The LED backlit display supports 1366x768 resolution and plays 720p video just fine, but we hate the fact that it's a glossy screen as it doesn't do well under direct sunlight, or in well lit environments. We would have preferred a matte panel.


One of the many great things about this notebook is its keyboard. It's so comfortable to use, and it's not too noisy, so it won't be a nuisance even in a very quiet environment, say a library. One of the coolest thing that Alienware came up with is the keyboard backlight that can be changed from yellow to dark blue. It is not just that, you can change the colour of the Alienware log, front facing lights, and even the WLAN  activity LED. The alien head placed at the back of the lid changes the colour from blue when plugged in, to yellow when unplugged and you can of course it's totally programmable.



Illuminated keys are an attractive feature, especially for many young people who like to do stuff in the dark, listening to goth  metal or something. You will be able to see what you type which comes handy. Once you get bored with any particular colour you can simply change it and use another. Of course, you can turn all the lights, as well as Alienware's FX software off. We love it and if you have or have seen Alienware notebook this should not be new to you. The company has been using this trick for quite some time, but it still looks cool.
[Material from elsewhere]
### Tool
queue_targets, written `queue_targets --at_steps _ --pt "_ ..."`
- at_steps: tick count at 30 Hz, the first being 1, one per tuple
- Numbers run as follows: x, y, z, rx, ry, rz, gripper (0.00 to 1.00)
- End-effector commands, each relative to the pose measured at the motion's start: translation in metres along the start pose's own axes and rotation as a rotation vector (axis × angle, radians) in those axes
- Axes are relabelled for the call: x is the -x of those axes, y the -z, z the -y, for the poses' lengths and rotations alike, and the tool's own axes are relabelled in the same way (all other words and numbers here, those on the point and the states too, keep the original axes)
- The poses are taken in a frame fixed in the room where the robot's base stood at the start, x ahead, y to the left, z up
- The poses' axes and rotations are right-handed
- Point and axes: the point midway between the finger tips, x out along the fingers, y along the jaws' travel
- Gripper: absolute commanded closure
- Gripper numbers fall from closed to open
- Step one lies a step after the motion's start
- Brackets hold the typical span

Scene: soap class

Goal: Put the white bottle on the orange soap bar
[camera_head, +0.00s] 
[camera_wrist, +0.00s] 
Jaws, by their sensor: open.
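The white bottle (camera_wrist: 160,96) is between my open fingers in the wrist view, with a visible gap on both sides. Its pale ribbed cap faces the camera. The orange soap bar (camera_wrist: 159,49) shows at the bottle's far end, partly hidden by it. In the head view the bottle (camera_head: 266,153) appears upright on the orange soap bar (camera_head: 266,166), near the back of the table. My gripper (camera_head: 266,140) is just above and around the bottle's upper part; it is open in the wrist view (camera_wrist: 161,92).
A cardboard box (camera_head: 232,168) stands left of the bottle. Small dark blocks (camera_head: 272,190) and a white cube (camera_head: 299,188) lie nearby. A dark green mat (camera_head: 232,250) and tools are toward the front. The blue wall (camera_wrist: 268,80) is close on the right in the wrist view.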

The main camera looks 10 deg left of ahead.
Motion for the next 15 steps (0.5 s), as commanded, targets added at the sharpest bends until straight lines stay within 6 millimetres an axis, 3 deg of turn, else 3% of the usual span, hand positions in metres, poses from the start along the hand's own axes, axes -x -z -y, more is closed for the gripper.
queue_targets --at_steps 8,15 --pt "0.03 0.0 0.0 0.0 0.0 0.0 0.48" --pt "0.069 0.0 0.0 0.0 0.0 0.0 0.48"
The power adapter is styled with an LED indicator ring that lets you know that the notebook is charging.




The touchpad is big and rather good, but it doesn't support multitouch which is a shame in this day and age. It does what it's supposed to and you can scroll on it, which is nice.



Both Displayport and HDMI outs are part of the design, but the M11x lacks a VGA out. Although people might think it's cool to have Displayport, we don't see much need for both Displayport and HDMI. HDMI is a must have nowadays. Next to it on the left hand side you will also find a single USB 2.0, Gigabit LAN port, dual memory card reader, all equipped for SD and even micro SD slot. Since most of the phones today except the iPhone have microSDHC card inside, you can do some quick transfer via this integrated reader. There is also a small 1394 Firewire port for cameras that many can find attractive for video transfer.
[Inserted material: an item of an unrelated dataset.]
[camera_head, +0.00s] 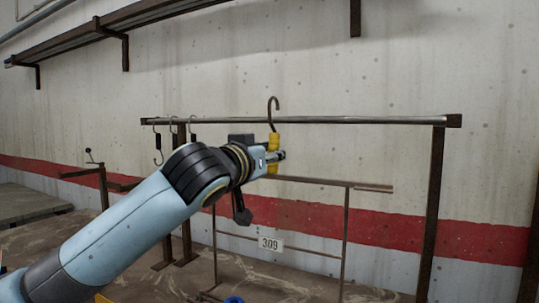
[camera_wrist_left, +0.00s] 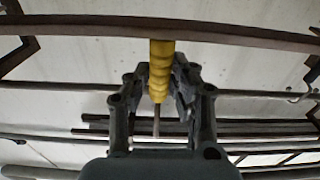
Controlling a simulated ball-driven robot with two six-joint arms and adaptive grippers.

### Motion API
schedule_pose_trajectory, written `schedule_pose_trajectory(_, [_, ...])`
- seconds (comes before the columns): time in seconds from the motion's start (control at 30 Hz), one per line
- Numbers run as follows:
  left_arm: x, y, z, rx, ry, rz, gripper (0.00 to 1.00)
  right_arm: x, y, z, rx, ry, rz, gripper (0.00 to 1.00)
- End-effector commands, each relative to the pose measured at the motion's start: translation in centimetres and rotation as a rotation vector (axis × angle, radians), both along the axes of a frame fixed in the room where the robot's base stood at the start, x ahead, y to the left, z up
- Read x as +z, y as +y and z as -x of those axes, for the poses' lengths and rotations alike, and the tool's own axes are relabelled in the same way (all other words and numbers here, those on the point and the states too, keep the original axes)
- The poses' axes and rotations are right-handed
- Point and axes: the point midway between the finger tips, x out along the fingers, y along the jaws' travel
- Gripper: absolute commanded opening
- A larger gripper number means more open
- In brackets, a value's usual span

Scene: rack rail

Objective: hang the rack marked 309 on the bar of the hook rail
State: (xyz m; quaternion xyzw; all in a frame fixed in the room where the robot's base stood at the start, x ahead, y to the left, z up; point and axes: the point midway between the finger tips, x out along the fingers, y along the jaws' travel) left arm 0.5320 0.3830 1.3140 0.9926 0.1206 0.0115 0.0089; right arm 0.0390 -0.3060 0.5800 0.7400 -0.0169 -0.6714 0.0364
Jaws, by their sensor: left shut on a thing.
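The rack marked 309 is a thin brown frame (camera_head: 346,225) with a white number plate (camera_head: 270,244), a yellow grip (camera_head: 274,142) and a dark hook (camera_head: 272,108) on top. My left gripper (camera_head: 272,157) is shut on the yellow grip, which also shows between its fingers in the left wrist view (camera_wrist_left: 160,72). The rack hangs upright from it. The hook's curve and tip show above the line of the hook rail's metal bar (camera_head: 370,120). I cannot tell whether the hook is over the bar or in front of it. My right gripper is out of view.
Several dark hooks (camera_head: 157,148) hang at the bar's left end. A brown post (camera_head: 433,210) carries its right end. A long shelf (camera_head: 115,25) is fixed high on the concrete wall. A low platform (camera_head: 28,204) stands at the left. The bar right of the rack's hook is clear.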

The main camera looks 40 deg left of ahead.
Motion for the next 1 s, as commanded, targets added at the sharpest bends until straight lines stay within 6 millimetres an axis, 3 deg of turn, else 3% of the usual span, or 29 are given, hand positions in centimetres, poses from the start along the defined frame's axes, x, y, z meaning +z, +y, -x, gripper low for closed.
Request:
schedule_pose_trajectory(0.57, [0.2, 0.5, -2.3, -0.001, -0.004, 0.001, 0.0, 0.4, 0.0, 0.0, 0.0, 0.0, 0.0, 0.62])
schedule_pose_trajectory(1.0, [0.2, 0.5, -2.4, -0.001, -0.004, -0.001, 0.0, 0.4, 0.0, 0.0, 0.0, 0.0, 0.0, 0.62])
The right hand side has two more USB 2.0 microphone, aux and two speaker analogue ports. You can share your movie sound without a splitter, which is a great option for people who fly a lot. We are disappointed by the lack of USB 3.0 support as it would be a nice touch. After all, Alienware rigs are aimed at tech savvy users who appreciate new technologies, or as some call them, the latest and greatest. The back side only has power plug connector and a fan vent.

The front side has two cool glowing lights that look cool and do little. It takes care of looks.


The other great thing is the sound. It is gorgeous and you would never expect that such a small notebook can deliver such quality and volume. This was always one of the key downsides of 12-inch or smaller form factor notebook. Alienware truly did a great job here.

The battery life didn't disappoint us. In office mode, even with wireless LAN and 50 percent brightness, you should be able to enjoy some 6 to 7 hours. Considering that there is a discrete GPU inside this is a great achievement, but we still miss a replaceable battery. It is just more convenient for people on the move or frequent travelers. Alienware's 12-inch Sentia that launched five years ago had 3.5 hours battery life on Intel integrated graphics. According to Battery Eater the MX11 has a 4545mAh battery.

While gaming you can expect up to three hours and when you play games expect that fan will start spinning aggressively and that the notebook will get noisier, but with speakers on, no one will notice.

Let's not forget that the notebook is not noisy at all in the office mode, it's almost completely silent but in gaming mode you can hear the fan spinning.